Marilyn Monroe was one of the most photographed people of the 20th century and highly skilled at constructing her own image in the public media. While fine artists were also drawn to portraying her during her lifetime, it was her tragically early death that truly turned her into a cultural icon. In celebration of the centennial of her birth, many of the most celebrated portrayals of Monroe are on display in London’s National Portrait Gallery in “Marilyn: A Portrait,” on view through September 6th.

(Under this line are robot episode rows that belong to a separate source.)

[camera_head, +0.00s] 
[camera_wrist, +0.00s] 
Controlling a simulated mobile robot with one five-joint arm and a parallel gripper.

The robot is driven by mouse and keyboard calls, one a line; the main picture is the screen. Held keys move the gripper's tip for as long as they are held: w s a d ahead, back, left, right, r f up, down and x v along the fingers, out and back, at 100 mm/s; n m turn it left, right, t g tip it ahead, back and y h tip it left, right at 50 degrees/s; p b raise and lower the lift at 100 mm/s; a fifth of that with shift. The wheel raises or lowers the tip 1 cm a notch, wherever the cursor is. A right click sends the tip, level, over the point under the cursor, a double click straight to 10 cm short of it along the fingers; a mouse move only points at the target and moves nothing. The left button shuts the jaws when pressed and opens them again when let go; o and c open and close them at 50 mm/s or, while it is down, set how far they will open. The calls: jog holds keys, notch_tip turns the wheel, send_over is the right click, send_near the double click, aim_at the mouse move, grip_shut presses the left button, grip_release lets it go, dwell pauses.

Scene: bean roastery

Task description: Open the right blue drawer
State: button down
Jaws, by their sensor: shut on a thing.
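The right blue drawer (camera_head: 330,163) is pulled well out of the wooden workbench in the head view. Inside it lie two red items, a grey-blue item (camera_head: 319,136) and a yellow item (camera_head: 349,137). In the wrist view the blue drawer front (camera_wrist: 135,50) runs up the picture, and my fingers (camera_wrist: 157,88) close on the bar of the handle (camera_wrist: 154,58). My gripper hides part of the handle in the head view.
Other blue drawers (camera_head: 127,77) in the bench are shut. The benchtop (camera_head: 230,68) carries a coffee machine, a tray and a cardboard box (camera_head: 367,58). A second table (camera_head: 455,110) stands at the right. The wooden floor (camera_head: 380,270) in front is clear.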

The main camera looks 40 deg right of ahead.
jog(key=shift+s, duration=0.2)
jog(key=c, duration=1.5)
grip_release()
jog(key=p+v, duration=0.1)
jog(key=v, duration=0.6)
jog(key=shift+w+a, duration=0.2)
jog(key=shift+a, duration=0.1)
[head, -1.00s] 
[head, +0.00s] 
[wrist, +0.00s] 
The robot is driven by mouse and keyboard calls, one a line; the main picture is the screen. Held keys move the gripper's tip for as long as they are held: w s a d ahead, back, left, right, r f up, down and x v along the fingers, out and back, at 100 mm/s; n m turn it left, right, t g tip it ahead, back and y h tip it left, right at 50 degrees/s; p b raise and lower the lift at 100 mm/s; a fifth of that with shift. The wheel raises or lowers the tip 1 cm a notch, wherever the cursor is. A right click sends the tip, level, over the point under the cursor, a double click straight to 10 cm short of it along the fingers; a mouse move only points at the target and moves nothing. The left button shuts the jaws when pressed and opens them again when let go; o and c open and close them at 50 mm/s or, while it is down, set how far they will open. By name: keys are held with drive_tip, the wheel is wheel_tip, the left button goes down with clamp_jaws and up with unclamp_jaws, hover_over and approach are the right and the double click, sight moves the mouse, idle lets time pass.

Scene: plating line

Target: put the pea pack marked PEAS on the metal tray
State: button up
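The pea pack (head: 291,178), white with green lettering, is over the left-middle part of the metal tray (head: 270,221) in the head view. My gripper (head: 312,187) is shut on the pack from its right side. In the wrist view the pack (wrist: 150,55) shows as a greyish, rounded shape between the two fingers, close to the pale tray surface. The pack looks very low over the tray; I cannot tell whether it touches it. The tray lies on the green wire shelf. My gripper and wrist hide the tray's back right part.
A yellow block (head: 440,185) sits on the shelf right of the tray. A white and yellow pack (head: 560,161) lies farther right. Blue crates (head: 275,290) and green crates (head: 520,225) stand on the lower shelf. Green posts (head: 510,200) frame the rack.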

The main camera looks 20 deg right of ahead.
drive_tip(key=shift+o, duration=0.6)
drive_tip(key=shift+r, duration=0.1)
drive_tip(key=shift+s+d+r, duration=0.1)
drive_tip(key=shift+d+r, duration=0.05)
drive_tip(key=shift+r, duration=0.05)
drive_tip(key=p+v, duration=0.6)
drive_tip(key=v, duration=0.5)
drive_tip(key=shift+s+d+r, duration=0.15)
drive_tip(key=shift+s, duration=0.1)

“One of the points I’d like to bring out in the exhibition is that if Marilyn is an agent in the making of photographs…that somehow pervades the paintings,” said the show’s curator Rosie Broadley. Marilyn never sat for a portrait, and none of the artists who painted her during her lifetime met her prior to doing so, meaning that every painting of her that exists is based on a photograph and is therefore “a reflection of her public persona,” she added.

At the same time, Monroe herself wrote in her memoir that “People had a habit of looking at me as if I were some kind of mirror, instead of a person.” “It’s almost like people will see what they want to see with Marilyn and paint what they want to paint,” Broadley said. At the height of her fame and the immediate aftermath of her death, male artists often saw a beautiful, sexually attractive woman or a troubled star. Few female artists chose to portray her at this time, although those that did, notably, Rosalyn Drexler and Pauline Boty, went deeper in their responses. It wasn’t until feminist writer Gloria Steinem edited a copy of Ms. Magazine dedicated to Marilyn 10 years after her death that female artists began to reclaim Marilyn for themselves. “It was almost like that kickstarted this kind of reappraisal of Marilyn,” said Broadley.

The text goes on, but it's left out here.